Поэзия первая усваивает другие искусства и переводит их на высокий уровень слова. В России особенно нераздельна битва со словом (борьба со словом) и судьба.
Судьбы наших писателей действительно необыкновенные. Хотя у нас до сих пор не умели писать биографии — только недавно стало что-то получаться.
Какая сейчас мода на биографии пошла — валом выходят. Новый наш писатель стал писать писательские биографии. Любопытное осмысление века. Потребность поколения.
— О чём это говорит? — Нет больше того времени, ушло. Нет сопротивления. Наши писатели не могут ещё поймать текущее время в художественное изображение. Может быть, сейчас где-то сидит Толстошолохов и где-то его улавливает…
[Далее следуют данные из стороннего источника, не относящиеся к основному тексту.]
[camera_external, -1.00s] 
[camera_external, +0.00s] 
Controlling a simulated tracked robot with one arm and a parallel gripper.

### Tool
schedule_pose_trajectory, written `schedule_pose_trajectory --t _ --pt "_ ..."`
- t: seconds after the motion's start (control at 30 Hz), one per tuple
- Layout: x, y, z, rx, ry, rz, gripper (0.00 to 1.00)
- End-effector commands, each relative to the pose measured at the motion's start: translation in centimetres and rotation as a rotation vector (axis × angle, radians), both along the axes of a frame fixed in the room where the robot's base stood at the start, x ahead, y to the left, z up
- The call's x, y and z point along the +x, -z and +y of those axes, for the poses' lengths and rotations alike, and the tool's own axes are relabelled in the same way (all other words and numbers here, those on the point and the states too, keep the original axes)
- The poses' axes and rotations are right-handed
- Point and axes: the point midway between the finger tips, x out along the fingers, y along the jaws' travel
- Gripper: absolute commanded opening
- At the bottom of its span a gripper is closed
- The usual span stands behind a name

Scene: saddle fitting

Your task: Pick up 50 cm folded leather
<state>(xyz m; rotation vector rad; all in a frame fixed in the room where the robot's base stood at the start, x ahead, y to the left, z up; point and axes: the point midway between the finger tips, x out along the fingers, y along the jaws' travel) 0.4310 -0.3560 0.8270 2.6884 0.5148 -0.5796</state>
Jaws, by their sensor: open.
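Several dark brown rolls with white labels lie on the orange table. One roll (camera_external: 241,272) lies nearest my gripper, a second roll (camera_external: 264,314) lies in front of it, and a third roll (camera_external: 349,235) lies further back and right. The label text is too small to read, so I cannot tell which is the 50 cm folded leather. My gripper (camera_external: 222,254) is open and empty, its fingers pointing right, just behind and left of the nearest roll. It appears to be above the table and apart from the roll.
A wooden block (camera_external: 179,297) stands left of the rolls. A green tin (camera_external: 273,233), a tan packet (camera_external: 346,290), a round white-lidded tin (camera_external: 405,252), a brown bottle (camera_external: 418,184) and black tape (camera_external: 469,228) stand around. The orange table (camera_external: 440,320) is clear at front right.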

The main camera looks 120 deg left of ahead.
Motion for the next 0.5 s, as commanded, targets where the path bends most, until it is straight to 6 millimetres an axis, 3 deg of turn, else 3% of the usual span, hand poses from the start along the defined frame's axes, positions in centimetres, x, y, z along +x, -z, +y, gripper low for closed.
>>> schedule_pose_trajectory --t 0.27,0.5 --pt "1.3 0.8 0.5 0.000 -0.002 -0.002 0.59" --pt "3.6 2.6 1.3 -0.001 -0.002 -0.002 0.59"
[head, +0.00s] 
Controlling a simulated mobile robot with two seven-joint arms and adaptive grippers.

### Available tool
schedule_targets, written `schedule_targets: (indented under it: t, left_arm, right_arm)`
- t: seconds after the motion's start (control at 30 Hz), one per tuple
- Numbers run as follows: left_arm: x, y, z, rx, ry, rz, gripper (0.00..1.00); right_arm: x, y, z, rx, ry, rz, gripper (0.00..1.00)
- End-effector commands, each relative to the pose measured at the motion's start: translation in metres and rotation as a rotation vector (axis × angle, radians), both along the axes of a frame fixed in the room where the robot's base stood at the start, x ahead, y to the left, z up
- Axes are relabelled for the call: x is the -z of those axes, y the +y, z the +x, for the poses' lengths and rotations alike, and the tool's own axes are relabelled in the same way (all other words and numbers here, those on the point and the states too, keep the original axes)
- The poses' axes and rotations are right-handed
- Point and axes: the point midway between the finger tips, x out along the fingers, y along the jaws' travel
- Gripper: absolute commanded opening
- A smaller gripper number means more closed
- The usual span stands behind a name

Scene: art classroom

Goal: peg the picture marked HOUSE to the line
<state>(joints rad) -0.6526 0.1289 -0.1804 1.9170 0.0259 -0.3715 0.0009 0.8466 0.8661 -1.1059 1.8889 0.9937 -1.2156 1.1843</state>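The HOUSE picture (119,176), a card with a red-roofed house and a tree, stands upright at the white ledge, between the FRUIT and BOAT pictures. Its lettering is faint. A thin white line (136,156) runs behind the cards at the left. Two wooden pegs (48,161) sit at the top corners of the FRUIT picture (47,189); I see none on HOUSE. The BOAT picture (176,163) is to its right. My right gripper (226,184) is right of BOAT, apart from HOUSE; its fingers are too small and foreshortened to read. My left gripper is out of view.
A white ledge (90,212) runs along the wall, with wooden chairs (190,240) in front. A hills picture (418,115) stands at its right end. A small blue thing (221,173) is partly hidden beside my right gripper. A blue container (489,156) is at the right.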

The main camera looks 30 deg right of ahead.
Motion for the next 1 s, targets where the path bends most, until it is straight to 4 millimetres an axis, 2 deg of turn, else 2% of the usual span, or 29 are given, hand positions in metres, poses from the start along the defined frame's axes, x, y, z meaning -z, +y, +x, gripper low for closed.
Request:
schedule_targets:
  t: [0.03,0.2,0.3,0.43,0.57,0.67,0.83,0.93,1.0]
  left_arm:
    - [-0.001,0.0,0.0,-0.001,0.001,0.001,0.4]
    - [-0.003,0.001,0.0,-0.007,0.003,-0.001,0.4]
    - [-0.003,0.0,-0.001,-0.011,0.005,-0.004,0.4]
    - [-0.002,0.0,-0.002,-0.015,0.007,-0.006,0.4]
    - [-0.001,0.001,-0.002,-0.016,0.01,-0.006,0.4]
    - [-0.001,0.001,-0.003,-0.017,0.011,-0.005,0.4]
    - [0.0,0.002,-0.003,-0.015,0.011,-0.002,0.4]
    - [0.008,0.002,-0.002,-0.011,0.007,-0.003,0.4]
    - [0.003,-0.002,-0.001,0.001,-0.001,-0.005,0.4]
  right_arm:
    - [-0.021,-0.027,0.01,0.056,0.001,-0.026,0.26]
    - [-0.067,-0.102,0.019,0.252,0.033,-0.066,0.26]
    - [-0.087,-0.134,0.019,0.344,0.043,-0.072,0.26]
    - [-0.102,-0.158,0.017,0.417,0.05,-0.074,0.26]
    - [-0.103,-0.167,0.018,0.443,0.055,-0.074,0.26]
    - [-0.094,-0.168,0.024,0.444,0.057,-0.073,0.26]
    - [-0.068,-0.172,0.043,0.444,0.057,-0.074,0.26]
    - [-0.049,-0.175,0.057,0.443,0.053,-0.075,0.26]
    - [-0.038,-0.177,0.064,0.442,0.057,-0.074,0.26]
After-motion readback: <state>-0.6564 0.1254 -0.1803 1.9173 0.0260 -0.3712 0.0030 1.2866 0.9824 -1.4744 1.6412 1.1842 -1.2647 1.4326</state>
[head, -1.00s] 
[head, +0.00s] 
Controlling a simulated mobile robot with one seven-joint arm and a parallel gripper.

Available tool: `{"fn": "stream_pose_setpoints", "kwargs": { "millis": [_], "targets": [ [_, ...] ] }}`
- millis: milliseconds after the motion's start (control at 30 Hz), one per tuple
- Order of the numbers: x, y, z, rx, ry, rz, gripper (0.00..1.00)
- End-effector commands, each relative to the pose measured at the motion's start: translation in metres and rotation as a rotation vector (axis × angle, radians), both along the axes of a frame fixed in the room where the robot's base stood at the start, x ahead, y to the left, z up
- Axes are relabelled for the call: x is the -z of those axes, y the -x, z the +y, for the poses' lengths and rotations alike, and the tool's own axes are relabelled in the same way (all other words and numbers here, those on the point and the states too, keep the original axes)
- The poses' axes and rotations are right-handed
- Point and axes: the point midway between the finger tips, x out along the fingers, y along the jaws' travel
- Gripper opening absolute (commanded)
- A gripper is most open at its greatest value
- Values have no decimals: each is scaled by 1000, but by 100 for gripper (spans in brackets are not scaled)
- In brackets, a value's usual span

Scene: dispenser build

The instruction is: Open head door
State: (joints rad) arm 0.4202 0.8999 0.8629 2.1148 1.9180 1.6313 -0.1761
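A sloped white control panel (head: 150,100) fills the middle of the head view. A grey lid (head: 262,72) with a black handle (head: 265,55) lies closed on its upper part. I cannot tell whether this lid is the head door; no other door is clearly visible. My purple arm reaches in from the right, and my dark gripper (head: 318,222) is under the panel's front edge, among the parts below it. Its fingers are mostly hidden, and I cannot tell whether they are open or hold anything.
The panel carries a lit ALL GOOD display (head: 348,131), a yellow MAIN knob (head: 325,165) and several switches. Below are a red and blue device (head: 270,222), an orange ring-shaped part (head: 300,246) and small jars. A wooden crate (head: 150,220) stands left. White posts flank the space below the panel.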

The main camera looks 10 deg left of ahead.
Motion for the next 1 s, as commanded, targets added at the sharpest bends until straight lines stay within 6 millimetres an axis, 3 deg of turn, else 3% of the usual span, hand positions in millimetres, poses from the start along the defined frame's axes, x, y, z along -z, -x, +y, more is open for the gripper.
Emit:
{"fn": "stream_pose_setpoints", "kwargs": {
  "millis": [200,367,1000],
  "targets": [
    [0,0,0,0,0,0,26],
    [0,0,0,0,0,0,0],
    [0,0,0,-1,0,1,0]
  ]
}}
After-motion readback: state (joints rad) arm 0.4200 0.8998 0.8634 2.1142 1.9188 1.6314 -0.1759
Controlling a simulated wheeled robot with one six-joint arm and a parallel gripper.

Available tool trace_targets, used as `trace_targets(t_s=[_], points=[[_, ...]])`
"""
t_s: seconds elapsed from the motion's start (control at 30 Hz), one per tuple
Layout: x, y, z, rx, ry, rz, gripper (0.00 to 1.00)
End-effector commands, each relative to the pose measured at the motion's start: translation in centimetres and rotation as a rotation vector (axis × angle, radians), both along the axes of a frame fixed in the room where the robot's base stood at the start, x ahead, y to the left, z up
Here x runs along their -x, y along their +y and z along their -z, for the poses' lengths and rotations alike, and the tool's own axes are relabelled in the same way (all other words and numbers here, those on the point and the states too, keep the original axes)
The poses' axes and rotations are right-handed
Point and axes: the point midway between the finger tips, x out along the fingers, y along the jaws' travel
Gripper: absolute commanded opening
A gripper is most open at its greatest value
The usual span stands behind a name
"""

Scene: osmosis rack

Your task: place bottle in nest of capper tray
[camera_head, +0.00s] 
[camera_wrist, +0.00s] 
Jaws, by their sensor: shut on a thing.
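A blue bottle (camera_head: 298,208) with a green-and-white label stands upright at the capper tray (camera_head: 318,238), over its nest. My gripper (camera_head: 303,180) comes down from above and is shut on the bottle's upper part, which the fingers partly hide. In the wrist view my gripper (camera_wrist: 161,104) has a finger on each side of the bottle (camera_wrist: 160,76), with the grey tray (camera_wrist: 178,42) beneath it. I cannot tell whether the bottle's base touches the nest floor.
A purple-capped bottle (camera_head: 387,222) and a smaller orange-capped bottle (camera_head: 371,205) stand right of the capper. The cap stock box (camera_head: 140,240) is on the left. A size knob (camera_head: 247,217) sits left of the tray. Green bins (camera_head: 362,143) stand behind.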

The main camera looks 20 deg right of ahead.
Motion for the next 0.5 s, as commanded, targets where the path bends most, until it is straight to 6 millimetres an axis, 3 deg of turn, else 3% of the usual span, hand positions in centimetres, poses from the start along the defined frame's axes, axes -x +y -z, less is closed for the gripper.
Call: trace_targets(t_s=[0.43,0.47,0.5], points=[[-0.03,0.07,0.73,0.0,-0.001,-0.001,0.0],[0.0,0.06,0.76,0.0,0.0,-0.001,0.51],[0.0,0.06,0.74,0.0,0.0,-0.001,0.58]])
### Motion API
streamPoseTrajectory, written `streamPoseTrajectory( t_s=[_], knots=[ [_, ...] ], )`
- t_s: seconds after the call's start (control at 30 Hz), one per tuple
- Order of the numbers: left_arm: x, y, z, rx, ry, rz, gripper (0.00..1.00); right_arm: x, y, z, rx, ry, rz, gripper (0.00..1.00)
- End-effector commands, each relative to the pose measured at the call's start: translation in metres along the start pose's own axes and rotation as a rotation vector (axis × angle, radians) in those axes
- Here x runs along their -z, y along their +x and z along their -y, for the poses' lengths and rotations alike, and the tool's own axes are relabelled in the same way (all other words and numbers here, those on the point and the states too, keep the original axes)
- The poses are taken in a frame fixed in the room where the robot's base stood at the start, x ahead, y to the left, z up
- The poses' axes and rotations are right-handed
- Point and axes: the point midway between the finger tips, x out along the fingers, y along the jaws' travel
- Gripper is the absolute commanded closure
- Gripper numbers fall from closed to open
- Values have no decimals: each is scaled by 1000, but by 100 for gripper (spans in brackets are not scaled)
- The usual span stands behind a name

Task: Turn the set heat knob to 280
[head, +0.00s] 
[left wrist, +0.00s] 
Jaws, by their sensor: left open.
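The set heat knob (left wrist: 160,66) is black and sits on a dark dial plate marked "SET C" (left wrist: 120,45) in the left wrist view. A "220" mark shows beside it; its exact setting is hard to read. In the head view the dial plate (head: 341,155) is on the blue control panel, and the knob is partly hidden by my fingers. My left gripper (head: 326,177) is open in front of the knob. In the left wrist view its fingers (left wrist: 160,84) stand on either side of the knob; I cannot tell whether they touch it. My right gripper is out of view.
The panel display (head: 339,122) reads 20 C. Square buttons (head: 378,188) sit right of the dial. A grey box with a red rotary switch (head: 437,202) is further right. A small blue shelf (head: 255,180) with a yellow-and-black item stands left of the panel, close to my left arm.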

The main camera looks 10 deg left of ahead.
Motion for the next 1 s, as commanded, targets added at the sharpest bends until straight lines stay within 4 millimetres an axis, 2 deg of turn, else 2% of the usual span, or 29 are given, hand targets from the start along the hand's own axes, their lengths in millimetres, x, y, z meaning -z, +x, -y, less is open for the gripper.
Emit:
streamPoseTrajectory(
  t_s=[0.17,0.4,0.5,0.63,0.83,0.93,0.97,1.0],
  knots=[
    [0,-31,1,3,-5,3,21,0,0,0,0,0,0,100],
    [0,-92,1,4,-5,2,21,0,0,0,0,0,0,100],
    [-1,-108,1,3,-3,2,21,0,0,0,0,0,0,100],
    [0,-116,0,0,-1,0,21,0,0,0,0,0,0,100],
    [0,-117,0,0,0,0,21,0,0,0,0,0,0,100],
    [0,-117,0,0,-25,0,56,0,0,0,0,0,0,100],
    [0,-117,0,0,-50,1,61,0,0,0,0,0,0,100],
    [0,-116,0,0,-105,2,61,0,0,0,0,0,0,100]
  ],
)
— Пелевин не уловил? — В чём-то уловил. Я пропустил его роман «Чапаев и Пустота», а вот «Жизнь насекомых» и «Т» прочитал. Оба романа произвели на меня большое впечатление. Но я же не читатель и не очень слежу за процессом. Сейчас ловят именно связь времён — что и уловил Пелевин, неразрывность прошлого и настоящего.
Очень мне понравился ещё Алексей Лукьянов, написавший «Спаситель Петрограда», — именно на нём я стал понимать, как новый фикшн работает с совмещением времён, когда он взял и, на мой взгляд, переписал «Крокодила» Чуковского, сделал из него историческую сагу. Но никто в это пока не врубился. Мне пока удалось только дать ему Новую Пушкинскую премию.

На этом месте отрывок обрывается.